« L’agriculture française est à un point de bascule »
Interview de Christiane Lambert, présidente de la FNSEA.
À l’approche des États généraux de l’alimentation, la présidente de la FNSEA, Christiane Lambert, revient sur les enjeux importants de cet événement qui associera tous les maillons de la chaîne alimentaire, du producteur jusqu’au consommateur.
Pourquoi les États généraux de l’alimentation sont-ils si attendus par les agriculteurs ?

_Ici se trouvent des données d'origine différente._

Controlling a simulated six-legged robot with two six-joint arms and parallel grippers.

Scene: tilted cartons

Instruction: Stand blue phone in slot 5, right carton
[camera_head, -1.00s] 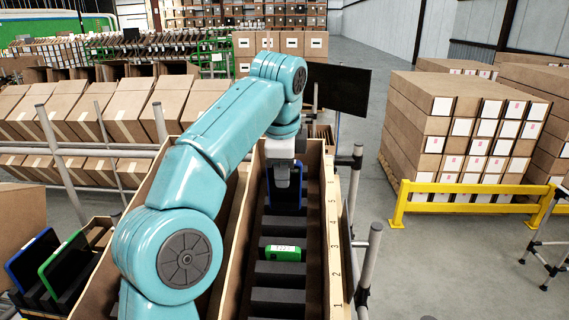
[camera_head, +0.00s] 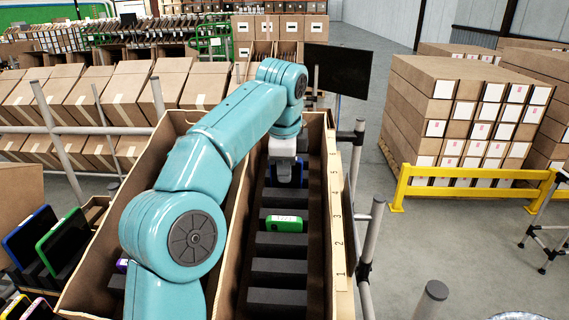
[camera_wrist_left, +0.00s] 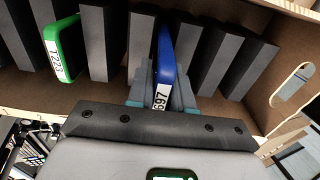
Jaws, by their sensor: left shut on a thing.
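The blue phone (camera_wrist_left: 165,52) is upright between two dark dividers in the left wrist view, its label facing me. In the head view only a small part of the blue phone (camera_head: 298,176) shows below the gripper, beside the number 5 on the rim of the right carton (camera_head: 342,235). My left gripper (camera_wrist_left: 160,88) is shut on its near edge, one finger on each side; it also shows in the head view (camera_head: 284,165). The phone's lower end is hidden, so I cannot tell whether it touches the bottom. My right gripper is not in view.
A green phone (camera_head: 284,223) stands in the right carton near number 3. My left arm covers much of the left carton (camera_head: 95,275). More blue and green devices (camera_head: 60,245) stand at far left. Grey posts (camera_head: 366,250) run along the right side.

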C’est une promesse d’Emmanuel Macron de s’attacher en priorité à ces enjeux du prix payé au producteur, de la création et de la répartition de la valeur, des questions que traitera le premier chantier des États généraux. Il s’agit bien de toutes les valeurs de la production : sur le marché intérieur, l’export, sans oublier le non alimentaire comme l’énergie notamment. À partir du lancement, le 20 juillet, les différents ateliers aborderont les thèmes de la création de valeur, des relations commerciales, des débouchés, de la contractualisation, de l’origine de la production, et seront élargis aux nouveaux marchés créés par les nouvelles attentes des clients : montée en gamme, diversité… Nos agriculteurs savent tout faire ! Mais il faut le rappeler : pour mieux répondre aux demandes des consommateurs et des marchés, un retour économique plus conséquent sur les exploitations est indispensable. Plus vert, c’est plus cher ! Les produits premium ne peuvent pas être rétribués aux prix low cost d’aliments importés, élaborés dans des conditions très différentes et distorsives.
Au-delà de la question du prix, quelles sont vos attentes concernant ce premier chantier ?

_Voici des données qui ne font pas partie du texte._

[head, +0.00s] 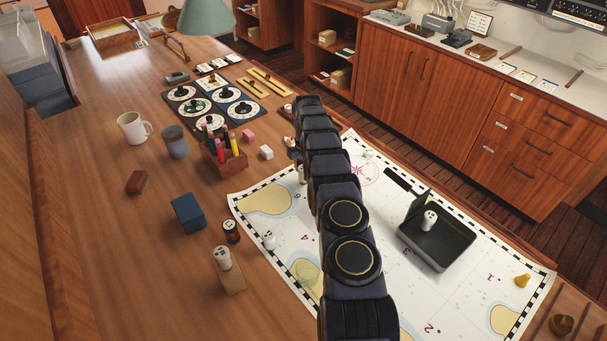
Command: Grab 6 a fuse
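Several small white pieces with dark marks, which may be fuses, are in the head view; I cannot tell for certain. One white piece (429,220) is in an open black tray (447,247) on the chart (470,300). Another white piece (222,258) is on a wooden block (231,280) at the front left. A third (269,241) stands on the chart's left part. A pale piece (302,174) shows just left of my arm. My arm runs away from the camera across the chart. My gripper (294,153) is mostly hidden behind it, so its fingers are unclear.
Round dials (210,122) lie farther back. The table's left part has free room.

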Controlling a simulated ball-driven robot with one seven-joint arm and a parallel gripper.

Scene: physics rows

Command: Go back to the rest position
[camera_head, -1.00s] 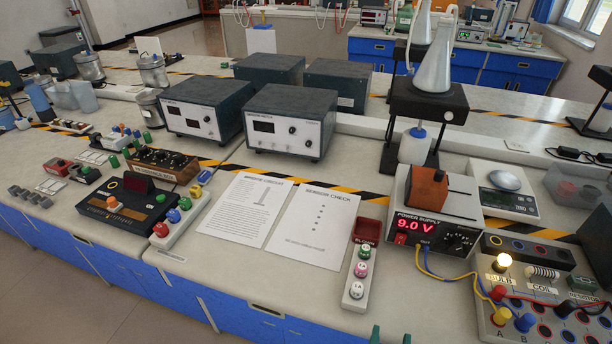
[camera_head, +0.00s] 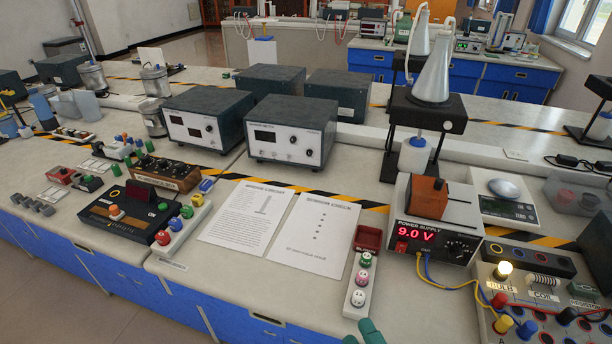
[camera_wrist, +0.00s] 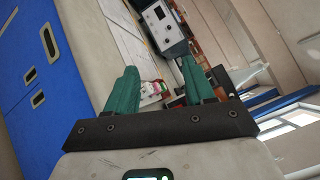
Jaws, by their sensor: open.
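My gripper (camera_wrist: 158,88) shows in the wrist view with its two green fingers spread apart and nothing between them. The bench top and a grey meter (camera_wrist: 158,22) lie beyond the fingers there, at some distance. In the head view only green tips of my gripper (camera_head: 366,332) show at the bottom edge, in front of the bench. The gripper touches nothing that I can see.
Near the bench's front edge stand a white strip with round pieces (camera_head: 359,286), a power supply (camera_head: 432,232) reading 9.0 V and a circuit board (camera_head: 490,300) with a lit bulb. Paper sheets (camera_head: 312,230) lie flat in the middle. The aisle floor (camera_head: 60,310) is clear.

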Ce chantier traitera des prix, mais aussi de la compétitivité des produits français sur les marchés intérieur et extérieur. Car pour les céréales, les viandes, les vins, les débouchés sont aussi européens et internationaux. De plus, certains ateliers devront avoir une transcription rapide, par exemple dans les modifications de la LME. Il s’agit d’être prêt fin septembre, avant l’ouverture des négociations commerciales en octobre. La FNSEA a déjà travaillé, parallèlement, avec des représentants des industriels et de la distribution pour trouver des solutions pertinentes et stopper la destruction de valeur à cause du dogme du prix bas et des concurrences entre les enseignes. L’agriculture française est à un point de bascule. Soit on obtient un retour de la valeur qui permet de maintenir des exploitations aux comptes équilibrés et qui jouent un rôle important en matière d’emploi, d’aménagement du territoire, de cultures de qualité, soit le monde devient un grand supermarché sans règles, et l’agriculture française n’aura plus sa place.
Le deuxième chantier concerne-t-il autant l’agriculture ?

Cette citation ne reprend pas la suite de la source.